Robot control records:

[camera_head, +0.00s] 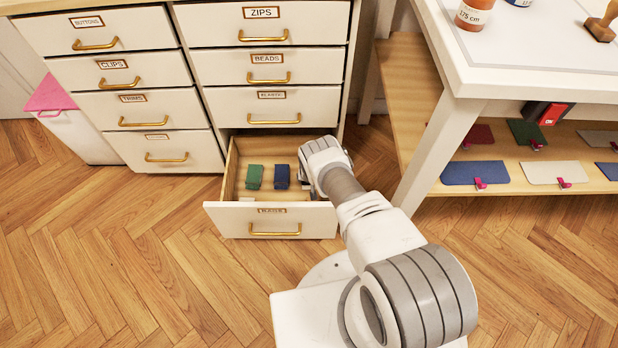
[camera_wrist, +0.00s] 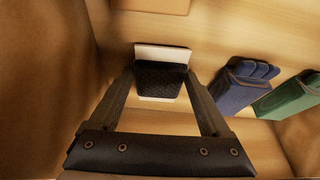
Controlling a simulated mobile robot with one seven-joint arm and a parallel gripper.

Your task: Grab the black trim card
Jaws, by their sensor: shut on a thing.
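The black trim card (camera_wrist: 160,80) is in the wrist view, a white card with black textured trim wound on it. My gripper (camera_wrist: 161,82) has one finger on each side of the card and is shut on it, inside the open drawer. In the head view my arm hides the card and the fingers at the drawer's right side. A blue trim card (camera_head: 281,176) and a green trim card (camera_head: 254,176) lie to the left in the drawer. They also show at the right of the wrist view, blue (camera_wrist: 243,84) nearer the gripper than green (camera_wrist: 292,97).
The open bottom drawer (camera_head: 228,219) juts out from a white cabinet (camera_head: 187,97) with closed labelled drawers. A white table (camera_head: 461,87) with a lower shelf holding fabric pieces stands at the right. The wooden floor (camera_head: 120,265) at the left is clear.

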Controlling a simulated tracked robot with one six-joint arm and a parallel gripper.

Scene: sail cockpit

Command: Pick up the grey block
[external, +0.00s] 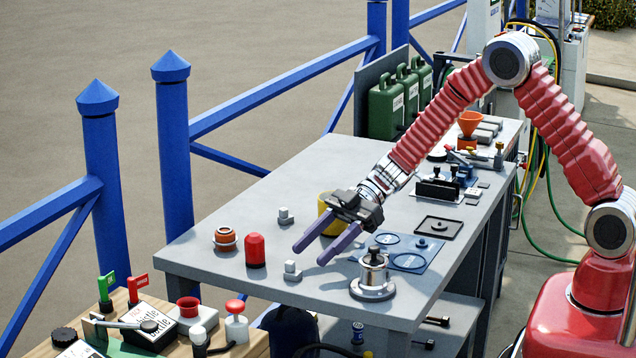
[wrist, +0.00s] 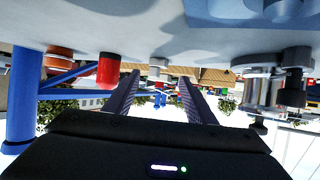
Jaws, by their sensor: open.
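Two small grey blocks, each with a smaller raised part on top, stand on the grey table in the external view. One grey block (external: 292,272) is near the table's front edge; the other grey block (external: 286,216) is farther back. I cannot tell which one is meant. My gripper (external: 310,256) is open and empty, its two purple fingers reaching down-left above the table, with the front block just beyond the tips. The wrist view is upside down; there a small grey block (wrist: 157,62) shows between the open fingers of my gripper (wrist: 159,80), apart from them.
A red cylinder (external: 255,250) stands left of the front block, and a chrome pot (external: 373,278) stands to its right. An orange ring-topped piece (external: 225,240) is farther left. A yellow object (external: 327,215) is partly hidden behind my gripper. The table's (external: 215,200) back left is clear.

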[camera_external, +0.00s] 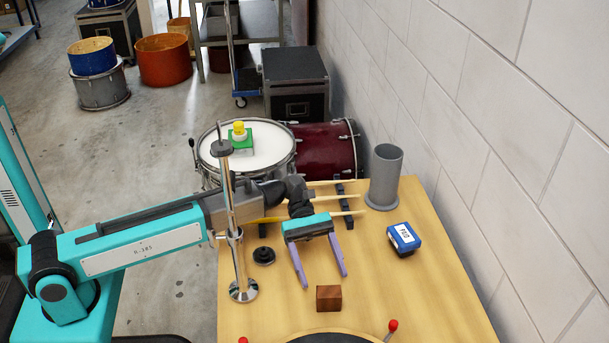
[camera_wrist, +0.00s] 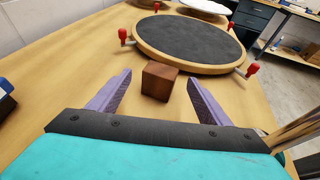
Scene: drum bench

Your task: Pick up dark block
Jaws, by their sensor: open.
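The dark block (camera_external: 329,298) is a small brown wooden cube on the wooden bench top, just beyond my fingertips in the external view. It also shows in the wrist view (camera_wrist: 159,80), between the line of my two purple fingers and slightly ahead of their tips. My gripper (camera_external: 324,281) is open and empty, its fingers spread wider than the block. In the wrist view my gripper (camera_wrist: 160,82) points toward the block, with a finger on either side. No finger appears to touch the block.
A round dark practice pad (camera_wrist: 190,40) with red-knobbed clamps lies beyond the block. A chrome stand (camera_external: 236,240) rises left of my gripper. A blue box (camera_external: 404,239) and a grey cup (camera_external: 384,178) stand to the right. Drumsticks (camera_external: 335,197) lie on a rack behind.

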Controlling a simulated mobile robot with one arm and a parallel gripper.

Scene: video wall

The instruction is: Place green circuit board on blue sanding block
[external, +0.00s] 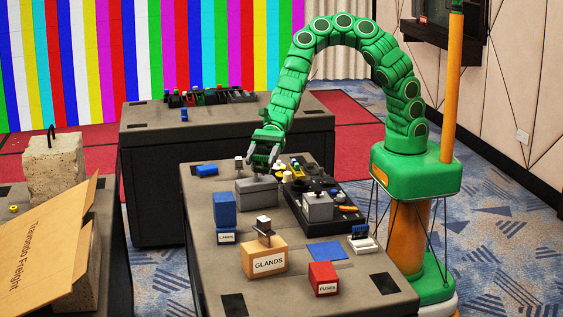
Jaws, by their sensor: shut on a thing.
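My gripper (263,164) points down over the far half of the near table, just above or behind a grey box (257,192). It is shut on something too small and too hidden by the fingers to make out. I cannot pick out the green circuit board for certain anywhere in view. A small blue block (206,170), which looks like the sanding block, lies flat near the table's far left edge, left of my gripper and apart from it. Its top looks bare.
Blue bins (225,209), a GLANDS box (265,260), a red FUSES box (323,279) and a flat blue sheet (327,252) stand nearer the front of the table. A black tray (335,188) with a grey box lies right. A cardboard box (55,245) is at left.

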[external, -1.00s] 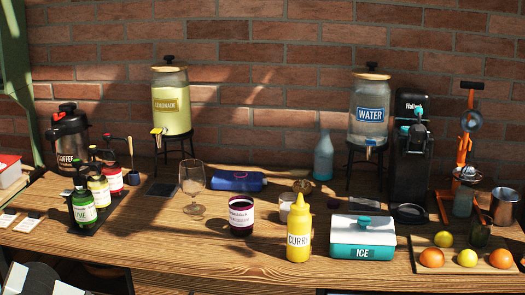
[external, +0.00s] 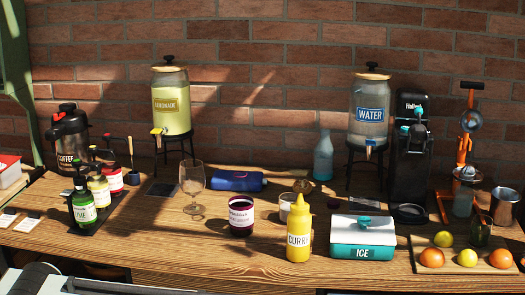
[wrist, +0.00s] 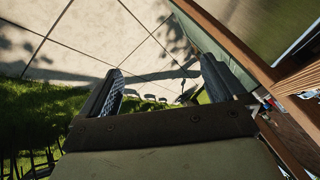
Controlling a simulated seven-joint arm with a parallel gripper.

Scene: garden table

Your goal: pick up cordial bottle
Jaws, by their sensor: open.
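No label that I can read says cordial, so I cannot tell for sure which thing is the cordial bottle. A blue bottle (external: 236,181) lies on its side in the middle of the table. Pump bottles stand at the left: a green one (external: 83,207), a yellow one (external: 99,190) and a red one (external: 115,178). A dark purple jar (external: 241,216) with a white label stands front centre. My gripper (wrist: 161,68) is open and empty in the wrist view, over paving and grass, away from these things.
A stemmed glass (external: 192,182) stands left of the lying bottle. The curry bottle (external: 298,235) and ice box (external: 362,239) stand in front. The lemonade dispenser (external: 171,103) and water dispenser (external: 369,112) stand behind. The table's front left stretch (external: 160,245) is clear.

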Exercise requirements: Using the listing above, pick out each line that contains the word "simulated", then copy it.

Output of the task:
Controlling a simulated mobile robot with one seven-joint arm and a parallel gripper.
Controlling a simulated tracked robot with one six-joint arm and a parallel gripper.
Controlling a simulated mobile robot with one arm and a parallel gripper.
Controlling a simulated seven-joint arm with a parallel gripper.

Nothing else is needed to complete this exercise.